Researchers from Aston University in the UK have successfully transmitted data across standard fiber optics at 301,000,000 megabits per second, shattering speeds included in broadband performance reports published by Ofcom in 2023. The enormous increase in speed and capability is thanks to previously unused wavelengths transmitted across standard fiber optic systems.

Computers transmit information through fiber optics by sending light signals across an extremely thin plastic or glass fiber called the core. These transmissions typically use specific light wavelengths of 850, 1300, and 1550 nanometers to carry information along the line. To achieve the exponential increase in speed, Aston's Institute of Photonic Technologies Professor Wladek Forysiak worked closely with Dr. Ian Phillips to utilize wavelength bands previously unused in today's fiber optic systems.

The two most commonly used wavelengths in fiber communications are the conventional band (C-band) and the long-wavelength band (L-band). The L-band is used when the C-band can't meet typical bandwidth requirements.

Forsiak and Phillips successfully used two additional spectral bands, the extended wavelength band (E-band) and the short wavelength band (S-band), to augment the available capacity of the more common C and L bands. The researchers had to develop new optical amplifiers and optical gain equalizers to effectively use these additional wavelength bands.

Leveraging the additional E and S bands produces exceptionally significant results.

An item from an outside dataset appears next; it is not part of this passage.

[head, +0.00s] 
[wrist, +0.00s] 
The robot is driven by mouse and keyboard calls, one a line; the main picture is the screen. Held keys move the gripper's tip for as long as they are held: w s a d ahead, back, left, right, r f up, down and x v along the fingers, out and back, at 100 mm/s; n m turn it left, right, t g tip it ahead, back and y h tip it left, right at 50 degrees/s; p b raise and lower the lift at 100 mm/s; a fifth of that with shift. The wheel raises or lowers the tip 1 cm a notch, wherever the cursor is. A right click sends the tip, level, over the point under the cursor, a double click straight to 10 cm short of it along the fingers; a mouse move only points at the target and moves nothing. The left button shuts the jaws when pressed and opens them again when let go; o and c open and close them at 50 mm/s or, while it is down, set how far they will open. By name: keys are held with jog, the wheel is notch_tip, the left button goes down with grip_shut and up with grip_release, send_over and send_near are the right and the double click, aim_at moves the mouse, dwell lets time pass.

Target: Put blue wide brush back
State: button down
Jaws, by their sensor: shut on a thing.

As the technology develops, providers may one day be able to step up data delivery capabilities far beyond what is possible today without the added cost of replacing their entire fiber infrastructure.

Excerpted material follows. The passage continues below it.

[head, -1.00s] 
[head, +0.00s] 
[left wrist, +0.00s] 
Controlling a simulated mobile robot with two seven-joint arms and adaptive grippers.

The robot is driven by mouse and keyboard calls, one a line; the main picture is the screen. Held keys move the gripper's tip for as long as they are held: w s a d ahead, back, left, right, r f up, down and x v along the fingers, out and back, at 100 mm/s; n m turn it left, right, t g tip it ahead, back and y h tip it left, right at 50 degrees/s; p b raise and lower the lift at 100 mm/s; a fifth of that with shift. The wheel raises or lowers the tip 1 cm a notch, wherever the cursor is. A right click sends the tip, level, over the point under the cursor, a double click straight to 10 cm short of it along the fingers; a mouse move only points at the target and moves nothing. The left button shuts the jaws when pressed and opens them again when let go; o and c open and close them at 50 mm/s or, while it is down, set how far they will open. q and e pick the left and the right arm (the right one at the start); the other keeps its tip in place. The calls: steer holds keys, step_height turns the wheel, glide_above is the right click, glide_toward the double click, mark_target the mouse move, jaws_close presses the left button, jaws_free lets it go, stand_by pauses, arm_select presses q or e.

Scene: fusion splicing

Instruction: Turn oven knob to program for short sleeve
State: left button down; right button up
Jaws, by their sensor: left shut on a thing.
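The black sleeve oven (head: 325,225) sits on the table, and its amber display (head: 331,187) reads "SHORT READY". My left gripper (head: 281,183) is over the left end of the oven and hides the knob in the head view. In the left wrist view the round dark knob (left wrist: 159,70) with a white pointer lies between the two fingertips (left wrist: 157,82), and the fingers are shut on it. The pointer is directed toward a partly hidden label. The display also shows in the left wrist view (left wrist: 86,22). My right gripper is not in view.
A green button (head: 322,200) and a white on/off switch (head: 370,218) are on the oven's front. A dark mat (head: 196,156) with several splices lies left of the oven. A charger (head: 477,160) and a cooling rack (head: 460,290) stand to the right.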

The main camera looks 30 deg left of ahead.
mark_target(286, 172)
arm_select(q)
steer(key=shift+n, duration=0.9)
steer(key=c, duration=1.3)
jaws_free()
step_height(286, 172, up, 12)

While the speed rate achieved here is impressive, it's not the fastest transmission ever achieved. Two years ago, Japanese researchers from the National Institute of Information and Communications Technology (NICT) set a data-rate world record after reaching transmission speeds of 1.02 petabits per second, or 1,020,000,000 megabits per second. However, the NICT researchers employed a custom cable using four cores rather than a standard single-core line.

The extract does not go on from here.